EEEEEEHHHHHH...
12 years ago
WHAT'S UP, DOCCC...?!! - Bugs fuckin' Bunny
Hey, everybody. Yeah, I know it's been quite some time since I've formally checked in, let you guys know I'm active and all.
First things first, here's what happened in my neck of the woods within the past month or so:
(. My nephew, Liam Charles Leary, was born on April 30th. He's chubby, healthy, and the full-on little bundle of joy to both of his parents.
(. I've been working at the local library as a page/shelver for almost 2 months now (my co-workers are friendly and it's not far away from my house; it's a great job and I'm thankful to have it).

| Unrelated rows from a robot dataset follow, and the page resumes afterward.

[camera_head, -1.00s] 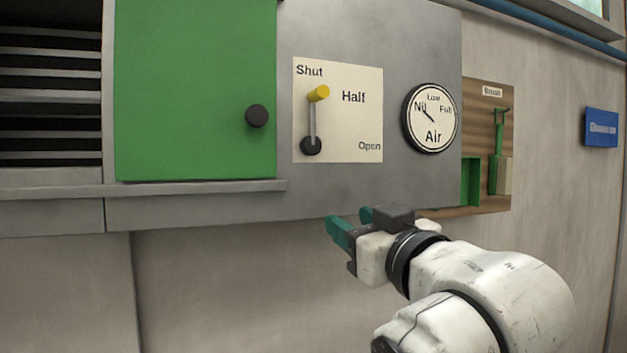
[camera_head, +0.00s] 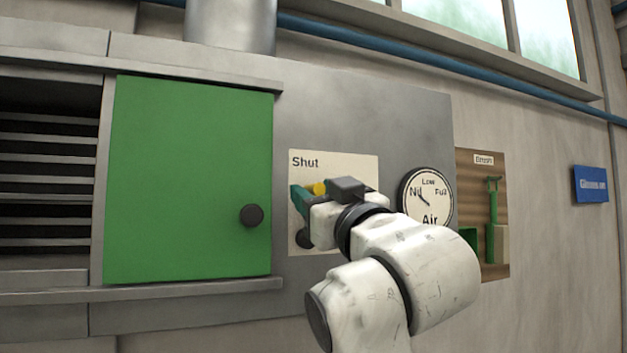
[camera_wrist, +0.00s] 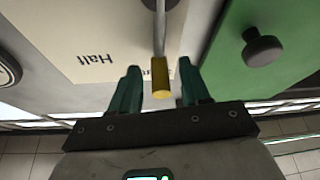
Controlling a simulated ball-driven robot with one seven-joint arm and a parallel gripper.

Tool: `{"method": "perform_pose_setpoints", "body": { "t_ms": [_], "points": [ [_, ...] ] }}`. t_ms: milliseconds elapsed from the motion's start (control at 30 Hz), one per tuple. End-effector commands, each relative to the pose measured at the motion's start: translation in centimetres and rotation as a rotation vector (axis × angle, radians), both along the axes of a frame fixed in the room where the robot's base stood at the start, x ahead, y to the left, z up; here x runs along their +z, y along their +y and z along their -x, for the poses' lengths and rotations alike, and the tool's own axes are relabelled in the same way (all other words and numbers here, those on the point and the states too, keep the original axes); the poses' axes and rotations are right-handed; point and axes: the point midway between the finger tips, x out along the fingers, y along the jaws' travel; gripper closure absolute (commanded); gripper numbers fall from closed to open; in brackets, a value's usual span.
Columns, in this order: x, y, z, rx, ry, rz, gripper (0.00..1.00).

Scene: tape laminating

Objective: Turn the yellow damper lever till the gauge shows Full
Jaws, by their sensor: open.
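The yellow damper lever (camera_head: 319,188) points up towards the Shut mark on the cream plate (camera_head: 345,161). My gripper covers part of the lever and the Half and Open marks in the head view. In the wrist view the yellow knob (camera_wrist: 161,77) stands between the two green fingers of my gripper (camera_wrist: 158,88), with a gap on each side. My gripper is open and not closed on it. The round Air gauge (camera_head: 427,197) is partly hidden by my arm; its needle points towards Nil.
A green door (camera_head: 185,180) with a black knob (camera_head: 251,215) is left of the plate; that knob also shows in the wrist view. A wooden board (camera_head: 467,190) with a green brush (camera_head: 493,225) hangs right of the gauge. A blue pipe (camera_head: 420,58) runs above.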

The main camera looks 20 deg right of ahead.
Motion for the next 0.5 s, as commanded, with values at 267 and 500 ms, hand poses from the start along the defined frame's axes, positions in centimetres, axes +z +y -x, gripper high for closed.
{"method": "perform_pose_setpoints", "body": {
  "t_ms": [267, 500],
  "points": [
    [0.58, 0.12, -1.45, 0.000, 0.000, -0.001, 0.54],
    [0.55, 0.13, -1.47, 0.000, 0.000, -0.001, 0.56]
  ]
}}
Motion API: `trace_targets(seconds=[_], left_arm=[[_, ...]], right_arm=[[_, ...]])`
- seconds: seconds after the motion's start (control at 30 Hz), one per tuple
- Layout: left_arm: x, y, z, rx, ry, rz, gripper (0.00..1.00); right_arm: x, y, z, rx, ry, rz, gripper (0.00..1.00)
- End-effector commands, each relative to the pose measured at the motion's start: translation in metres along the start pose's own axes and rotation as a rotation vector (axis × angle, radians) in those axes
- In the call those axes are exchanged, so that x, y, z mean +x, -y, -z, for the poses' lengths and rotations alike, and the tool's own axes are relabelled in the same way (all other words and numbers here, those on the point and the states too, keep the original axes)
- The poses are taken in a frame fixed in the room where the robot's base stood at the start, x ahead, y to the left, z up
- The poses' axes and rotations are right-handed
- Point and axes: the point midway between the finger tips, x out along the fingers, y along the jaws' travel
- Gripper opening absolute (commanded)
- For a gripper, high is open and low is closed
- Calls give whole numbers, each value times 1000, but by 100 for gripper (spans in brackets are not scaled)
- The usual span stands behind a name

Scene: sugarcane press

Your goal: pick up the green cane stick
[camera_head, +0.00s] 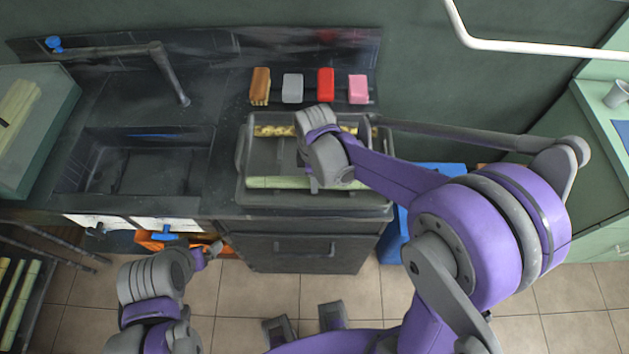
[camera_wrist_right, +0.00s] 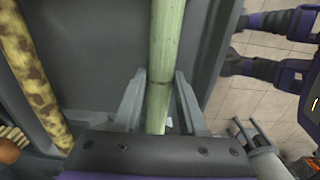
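The green cane stick (camera_head: 275,182) lies along the near side of a grey tray (camera_head: 247,150) on the counter. In the right wrist view the green cane stick (camera_wrist_right: 160,60) runs between the two grey fingers of my right gripper (camera_wrist_right: 160,100). The fingers look open, one on each side of the stick, with narrow gaps. In the head view my right gripper (camera_head: 318,183) is over the tray and its arm hides part of the stick. My left gripper (camera_head: 208,250) is in front of the counter, low and away from the tray; its finger opening is unclear.
A spotted yellow-brown cane (camera_wrist_right: 32,80) lies along the tray's far side. A sink (camera_head: 150,170) is left of the tray. Brown, grey, red and pink blocks (camera_head: 325,85) stand behind it. A blue bin (camera_head: 393,240) is below right.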

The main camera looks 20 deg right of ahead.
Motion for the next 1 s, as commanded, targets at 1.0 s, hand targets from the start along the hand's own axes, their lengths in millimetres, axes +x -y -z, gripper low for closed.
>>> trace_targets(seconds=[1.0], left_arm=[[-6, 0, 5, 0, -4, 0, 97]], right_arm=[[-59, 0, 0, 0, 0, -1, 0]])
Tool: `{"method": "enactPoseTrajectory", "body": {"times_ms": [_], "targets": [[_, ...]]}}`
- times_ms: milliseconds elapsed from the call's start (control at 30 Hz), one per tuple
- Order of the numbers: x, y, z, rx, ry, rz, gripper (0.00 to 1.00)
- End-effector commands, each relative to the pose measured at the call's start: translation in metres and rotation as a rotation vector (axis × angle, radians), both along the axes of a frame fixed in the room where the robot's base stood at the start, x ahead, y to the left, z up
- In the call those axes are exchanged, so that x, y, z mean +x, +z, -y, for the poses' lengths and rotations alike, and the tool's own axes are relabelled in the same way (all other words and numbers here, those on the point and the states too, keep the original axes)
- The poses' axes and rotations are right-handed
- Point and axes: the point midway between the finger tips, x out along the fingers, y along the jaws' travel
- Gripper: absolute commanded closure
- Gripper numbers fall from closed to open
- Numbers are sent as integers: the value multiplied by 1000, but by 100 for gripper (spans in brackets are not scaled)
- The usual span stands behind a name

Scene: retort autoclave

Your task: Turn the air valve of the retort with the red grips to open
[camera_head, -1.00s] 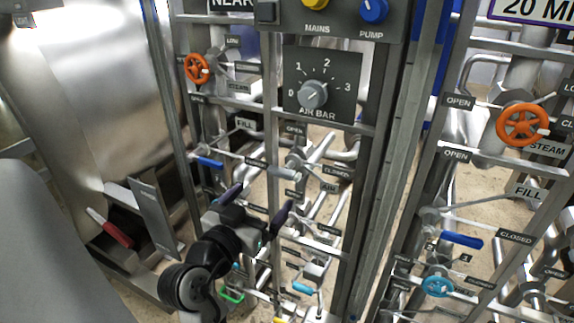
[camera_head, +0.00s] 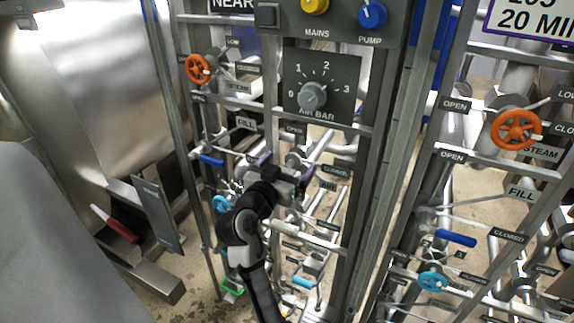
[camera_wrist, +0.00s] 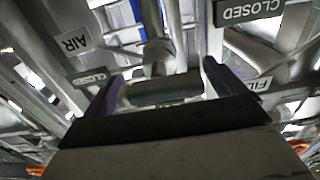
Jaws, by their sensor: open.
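The red grip (camera_head: 122,230) shows at the lower left, by the left retort's steel shell. The air valve (camera_head: 294,158) is on the pipework right of it, below the AIR BAR dial, and my gripper partly hides it. Its grey handle (camera_wrist: 165,91) lies crosswise between my fingers in the wrist view, near the AIR label (camera_wrist: 76,42) and a CLOSED label (camera_wrist: 90,79). My gripper (camera_head: 285,167) is open around the handle, one finger towards each end; it also shows in the wrist view (camera_wrist: 160,78). I cannot tell whether the fingers touch the handle.
An orange handwheel (camera_head: 198,69) and a blue lever (camera_head: 210,160) are left of the air valve. The AIR BAR dial (camera_head: 312,96) is above. A steel post (camera_head: 388,170) separates a second rack with another orange handwheel (camera_head: 516,130). Pipes and label rails crowd the gripper.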

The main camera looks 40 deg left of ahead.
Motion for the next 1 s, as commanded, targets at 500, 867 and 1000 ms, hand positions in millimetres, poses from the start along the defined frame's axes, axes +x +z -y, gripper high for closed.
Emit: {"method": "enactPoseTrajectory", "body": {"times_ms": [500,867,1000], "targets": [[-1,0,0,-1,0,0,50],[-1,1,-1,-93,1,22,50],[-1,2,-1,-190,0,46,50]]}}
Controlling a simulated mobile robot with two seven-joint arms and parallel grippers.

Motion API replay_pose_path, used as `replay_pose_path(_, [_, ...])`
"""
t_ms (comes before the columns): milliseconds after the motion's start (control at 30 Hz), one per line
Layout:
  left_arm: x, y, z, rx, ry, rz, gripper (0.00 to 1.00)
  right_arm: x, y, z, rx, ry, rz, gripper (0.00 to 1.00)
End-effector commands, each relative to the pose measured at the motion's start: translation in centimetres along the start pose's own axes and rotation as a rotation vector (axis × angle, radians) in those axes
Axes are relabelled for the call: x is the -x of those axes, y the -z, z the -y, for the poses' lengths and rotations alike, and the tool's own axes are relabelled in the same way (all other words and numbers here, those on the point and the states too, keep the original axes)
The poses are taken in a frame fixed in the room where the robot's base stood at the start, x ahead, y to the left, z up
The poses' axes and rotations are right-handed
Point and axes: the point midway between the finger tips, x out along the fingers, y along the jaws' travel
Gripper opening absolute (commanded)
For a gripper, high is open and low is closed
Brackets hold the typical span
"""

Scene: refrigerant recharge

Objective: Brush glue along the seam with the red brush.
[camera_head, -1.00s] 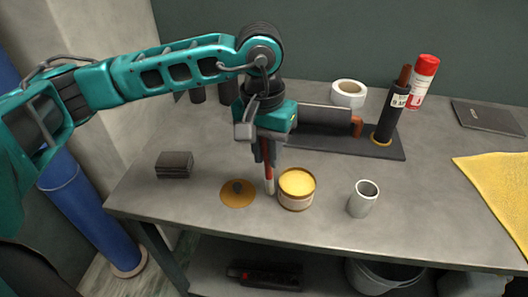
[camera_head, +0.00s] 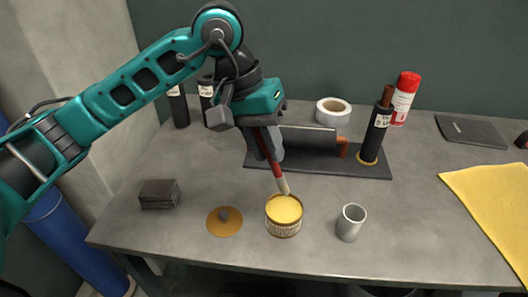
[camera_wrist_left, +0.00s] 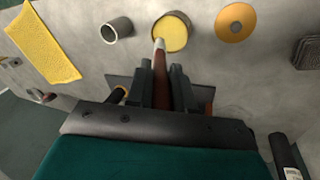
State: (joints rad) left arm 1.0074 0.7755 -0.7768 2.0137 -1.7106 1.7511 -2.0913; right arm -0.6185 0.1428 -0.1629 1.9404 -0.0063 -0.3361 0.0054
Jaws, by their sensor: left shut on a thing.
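My left gripper (camera_head: 268,148) is shut on the red brush (camera_head: 276,174) and holds it tilted, bristles down. The pale brush tip is at the far rim of the open glue can (camera_head: 284,228), which holds yellow glue; whether it touches is unclear. In the left wrist view the brush (camera_wrist_left: 160,66) sits between the fingers (camera_wrist_left: 160,92), its tip overlapping the edge of the glue can (camera_wrist_left: 171,33). Behind, a dark horizontal pipe (camera_head: 308,138) with a copper-coloured end lies on a black base plate (camera_head: 345,168). I cannot make out the seam. My right gripper is not in view.
An orange lid (camera_head: 222,229) and a grey cup (camera_head: 350,222) flank the can. A dark block (camera_head: 158,194) sits left. An upright labelled black cylinder (camera_head: 375,135), white tape roll (camera_head: 333,111), red-capped can (camera_head: 404,98) and yellow cloth (camera_head: 492,200) are behind and right.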

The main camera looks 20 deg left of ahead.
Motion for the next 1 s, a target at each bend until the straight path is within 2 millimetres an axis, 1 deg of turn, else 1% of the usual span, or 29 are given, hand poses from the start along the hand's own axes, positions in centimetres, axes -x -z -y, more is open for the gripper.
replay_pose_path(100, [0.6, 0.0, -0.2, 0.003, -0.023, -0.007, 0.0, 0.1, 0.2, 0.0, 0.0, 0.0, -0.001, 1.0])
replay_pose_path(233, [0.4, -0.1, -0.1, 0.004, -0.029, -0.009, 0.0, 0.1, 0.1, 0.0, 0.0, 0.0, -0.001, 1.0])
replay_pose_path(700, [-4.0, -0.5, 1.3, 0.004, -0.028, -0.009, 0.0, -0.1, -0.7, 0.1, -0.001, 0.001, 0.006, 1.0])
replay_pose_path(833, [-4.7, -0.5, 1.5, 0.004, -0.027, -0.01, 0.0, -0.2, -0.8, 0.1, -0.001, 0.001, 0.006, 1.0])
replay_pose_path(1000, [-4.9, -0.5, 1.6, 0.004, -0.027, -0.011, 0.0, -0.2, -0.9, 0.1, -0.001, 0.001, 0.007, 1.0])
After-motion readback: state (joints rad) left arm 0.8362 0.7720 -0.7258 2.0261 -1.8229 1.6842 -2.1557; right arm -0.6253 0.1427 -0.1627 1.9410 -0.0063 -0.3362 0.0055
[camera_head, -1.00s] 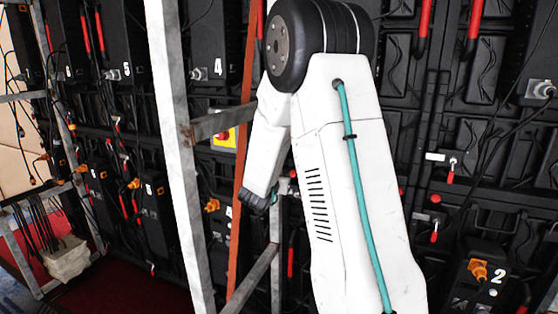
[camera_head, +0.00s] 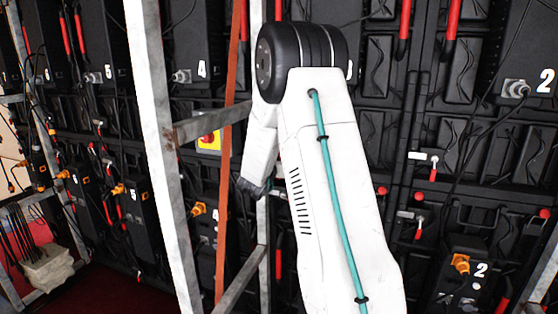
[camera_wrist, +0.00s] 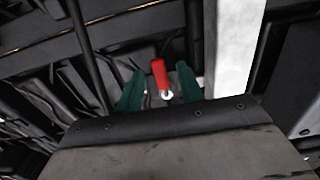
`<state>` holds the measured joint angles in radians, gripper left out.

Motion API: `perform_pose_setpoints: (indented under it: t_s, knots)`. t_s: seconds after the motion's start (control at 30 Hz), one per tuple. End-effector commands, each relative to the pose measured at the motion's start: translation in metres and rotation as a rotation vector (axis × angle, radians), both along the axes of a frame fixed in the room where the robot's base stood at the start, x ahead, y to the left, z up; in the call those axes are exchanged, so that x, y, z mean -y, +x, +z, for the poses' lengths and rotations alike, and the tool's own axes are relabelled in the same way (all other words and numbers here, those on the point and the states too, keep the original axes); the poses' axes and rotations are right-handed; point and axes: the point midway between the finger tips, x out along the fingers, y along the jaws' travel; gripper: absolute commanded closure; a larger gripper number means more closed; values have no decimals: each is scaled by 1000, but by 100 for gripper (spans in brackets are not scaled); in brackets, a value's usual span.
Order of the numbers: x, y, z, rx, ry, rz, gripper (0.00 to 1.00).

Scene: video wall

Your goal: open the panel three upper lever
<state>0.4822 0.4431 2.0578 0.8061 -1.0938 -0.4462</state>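In the wrist view, a red lever handle (camera_wrist: 160,74) with a pale round end lies between the two green fingers of my gripper (camera_wrist: 159,88). The fingers are open, one on each side, with a gap showing around the handle. I cannot tell how deep it sits between them. Other red levers show to the right of my arm, an upper one (camera_head: 433,173) and a lower one (camera_head: 418,234). I cannot read the panel three label.
A grey metal frame post (camera_head: 160,150) stands left of my arm, with a crossbar (camera_head: 212,124). A brown-red strap (camera_head: 228,150) runs beside it. A pale post (camera_wrist: 238,45) is close right of my fingers in the wrist view. Cables hang across the black panels.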

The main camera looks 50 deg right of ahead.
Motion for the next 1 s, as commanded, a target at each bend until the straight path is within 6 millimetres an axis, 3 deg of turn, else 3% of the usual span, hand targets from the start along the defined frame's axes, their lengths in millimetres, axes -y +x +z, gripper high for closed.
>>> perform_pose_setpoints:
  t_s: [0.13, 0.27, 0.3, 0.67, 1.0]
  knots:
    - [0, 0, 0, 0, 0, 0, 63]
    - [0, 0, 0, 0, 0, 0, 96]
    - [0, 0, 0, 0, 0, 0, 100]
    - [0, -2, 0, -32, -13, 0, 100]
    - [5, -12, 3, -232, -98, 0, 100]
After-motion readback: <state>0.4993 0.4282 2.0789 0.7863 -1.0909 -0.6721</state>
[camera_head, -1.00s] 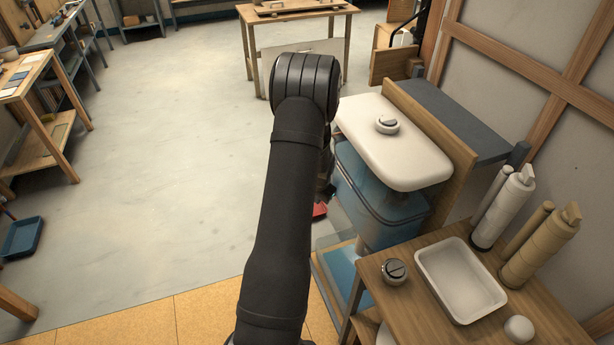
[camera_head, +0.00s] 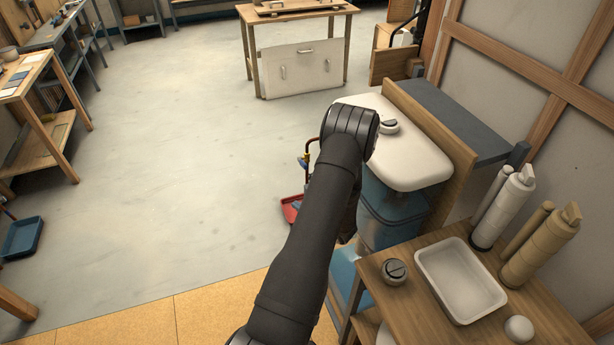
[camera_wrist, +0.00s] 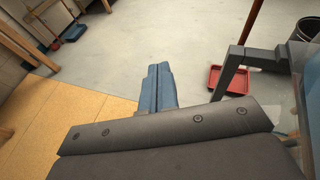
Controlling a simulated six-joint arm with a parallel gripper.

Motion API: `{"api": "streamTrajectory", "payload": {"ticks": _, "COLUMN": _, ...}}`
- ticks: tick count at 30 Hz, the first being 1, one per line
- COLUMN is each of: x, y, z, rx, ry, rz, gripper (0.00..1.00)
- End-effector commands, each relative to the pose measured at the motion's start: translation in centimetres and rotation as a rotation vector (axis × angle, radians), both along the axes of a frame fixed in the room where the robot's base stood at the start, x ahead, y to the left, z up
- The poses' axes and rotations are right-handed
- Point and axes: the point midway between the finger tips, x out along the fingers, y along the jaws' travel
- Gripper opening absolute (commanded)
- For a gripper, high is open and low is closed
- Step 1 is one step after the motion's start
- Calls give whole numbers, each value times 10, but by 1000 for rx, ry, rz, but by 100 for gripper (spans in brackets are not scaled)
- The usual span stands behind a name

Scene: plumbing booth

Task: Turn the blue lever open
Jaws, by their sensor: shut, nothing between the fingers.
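A small blue piece (camera_head: 303,161) shows on a copper-coloured pipe (camera_head: 308,146) just left of my arm in the head view. It may be the blue lever, but it is too small to tell how it is turned. No blue lever is clearly seen in the wrist view. My gripper (camera_wrist: 161,70) shows in the wrist view as two blue-grey fingers pressed together, empty, over the floor. In the head view my gripper is hidden behind my arm.
A wooden bench (camera_head: 425,290) holds a white tray. A red dustpan (camera_wrist: 230,80) lies on the floor beyond a grey metal frame (camera_wrist: 232,62). The floor to the left is open.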

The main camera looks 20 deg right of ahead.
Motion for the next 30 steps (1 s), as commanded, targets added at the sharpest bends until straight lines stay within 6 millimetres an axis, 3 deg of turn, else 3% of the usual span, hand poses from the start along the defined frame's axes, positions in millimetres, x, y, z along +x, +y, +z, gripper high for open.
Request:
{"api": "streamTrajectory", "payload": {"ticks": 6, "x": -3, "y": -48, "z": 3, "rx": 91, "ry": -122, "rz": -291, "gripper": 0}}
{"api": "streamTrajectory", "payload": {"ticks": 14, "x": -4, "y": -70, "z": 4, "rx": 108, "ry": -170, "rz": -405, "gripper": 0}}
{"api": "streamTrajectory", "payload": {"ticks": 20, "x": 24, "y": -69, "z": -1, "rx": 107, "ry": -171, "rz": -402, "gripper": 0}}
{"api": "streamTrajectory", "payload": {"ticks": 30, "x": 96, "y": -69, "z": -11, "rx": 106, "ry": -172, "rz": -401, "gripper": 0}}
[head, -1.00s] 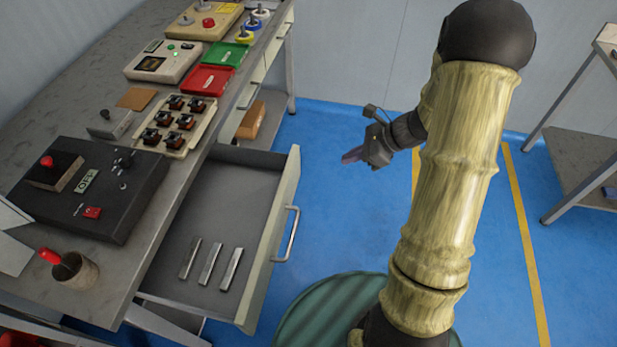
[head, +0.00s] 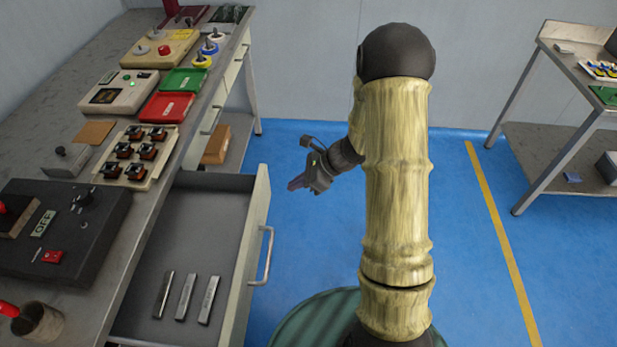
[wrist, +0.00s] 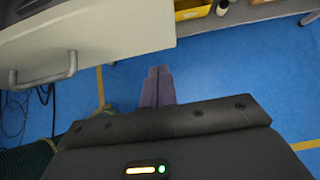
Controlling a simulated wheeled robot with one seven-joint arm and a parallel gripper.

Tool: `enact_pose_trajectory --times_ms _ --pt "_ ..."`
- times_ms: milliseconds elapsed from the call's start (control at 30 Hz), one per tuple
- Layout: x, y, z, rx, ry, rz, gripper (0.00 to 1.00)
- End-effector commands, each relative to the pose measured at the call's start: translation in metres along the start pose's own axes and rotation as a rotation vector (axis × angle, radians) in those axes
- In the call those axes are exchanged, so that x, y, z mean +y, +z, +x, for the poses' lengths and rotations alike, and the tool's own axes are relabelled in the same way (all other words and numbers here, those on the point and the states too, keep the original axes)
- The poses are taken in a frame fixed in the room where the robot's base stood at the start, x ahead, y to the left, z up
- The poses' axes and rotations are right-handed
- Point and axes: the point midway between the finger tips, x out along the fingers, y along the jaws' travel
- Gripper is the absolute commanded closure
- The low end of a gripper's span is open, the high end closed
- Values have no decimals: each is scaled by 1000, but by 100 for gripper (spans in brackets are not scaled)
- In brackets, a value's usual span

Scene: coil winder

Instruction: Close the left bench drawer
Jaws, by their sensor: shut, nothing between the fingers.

(. Due to the library job, I've been reading a lot of books. Mostly whatever can be checked or some sweet donated ones I get to keep. I've also been spending more time with my family: helping out Mom around the house, hanging out with my bro-in-law, taking care of Liam, etc.
Since I'm being honest about my lack of usual activity, here's another but major reason: about a few weeks ago, I had been in a depressive funk, wondering if I still want to pursue being a cartoonist. Every so often, this happens and it's emotionally crippling.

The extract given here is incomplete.